Music is also a major part of this Festival. At Indra chowk, Indra bhajan and other instrumental music are performed every evening. All the masked performances have their own classical, instrumental music. And during the three-day procession, different groups of individuals from guthis and clubs precede or follow the chariots playing traditional instruments. The common people dance on the streets to this music and enjoy the festival as well.
Samaybaji is a traditional dish eaten as a prashad (offering) in Indra Jatra. At various locations of town, guthis and clubs display a decorated Samaybaji during the festival.
Samaybaji, on display, consists of different food items and it depends on how people want to decorate it. But all of them have a base of beaten rice, in shape of a mountain. The base is then decorated with different items in different columns on its sides and is offered to the gods.

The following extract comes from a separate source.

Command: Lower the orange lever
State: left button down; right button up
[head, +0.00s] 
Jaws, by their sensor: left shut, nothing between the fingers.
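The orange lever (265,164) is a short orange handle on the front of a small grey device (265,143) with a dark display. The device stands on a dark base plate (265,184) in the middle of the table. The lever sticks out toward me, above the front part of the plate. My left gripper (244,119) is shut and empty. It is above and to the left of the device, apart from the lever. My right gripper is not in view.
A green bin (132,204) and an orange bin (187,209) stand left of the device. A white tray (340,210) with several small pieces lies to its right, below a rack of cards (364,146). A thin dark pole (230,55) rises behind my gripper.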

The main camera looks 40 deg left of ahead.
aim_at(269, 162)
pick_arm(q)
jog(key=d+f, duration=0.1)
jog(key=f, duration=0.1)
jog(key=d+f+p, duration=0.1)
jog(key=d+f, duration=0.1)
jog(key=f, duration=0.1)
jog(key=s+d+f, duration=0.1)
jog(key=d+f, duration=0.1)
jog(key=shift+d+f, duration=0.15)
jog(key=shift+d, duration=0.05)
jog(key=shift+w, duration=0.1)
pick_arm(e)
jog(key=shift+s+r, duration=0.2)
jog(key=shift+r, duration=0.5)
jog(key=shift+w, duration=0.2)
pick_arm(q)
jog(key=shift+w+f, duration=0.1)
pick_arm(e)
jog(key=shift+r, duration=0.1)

Items include vegetables like Bhatmaas (black soybeans), Aalu (spicy potato salad), Paalu (finely cut ginger), Raajma (kidney beans), Bodi (boiled beans mixed with spices), Kaabuli Chana (chick peas), Saag (cooked green leaves vegetables), and meat items like Chhoila (barbecued and marinated buffalo meat), Phokso (lungs), etc.
On the top of this mountain, a Lakhmari (local sweet bread), a raw fish (with a boiled egg in its mouth), Woh (pancake made of black lentil paste). People also couple it with Ailaa (a home-made alcohol specific to the Newar Community) on small clay vessels around it.
Nowadays, people also decorate the display with fruits beautifully carved in different shapes and forms.
The Indra Jatra festival ends after the Yashi is pulled down. The ceremony is known as Yashi Kwathalegu.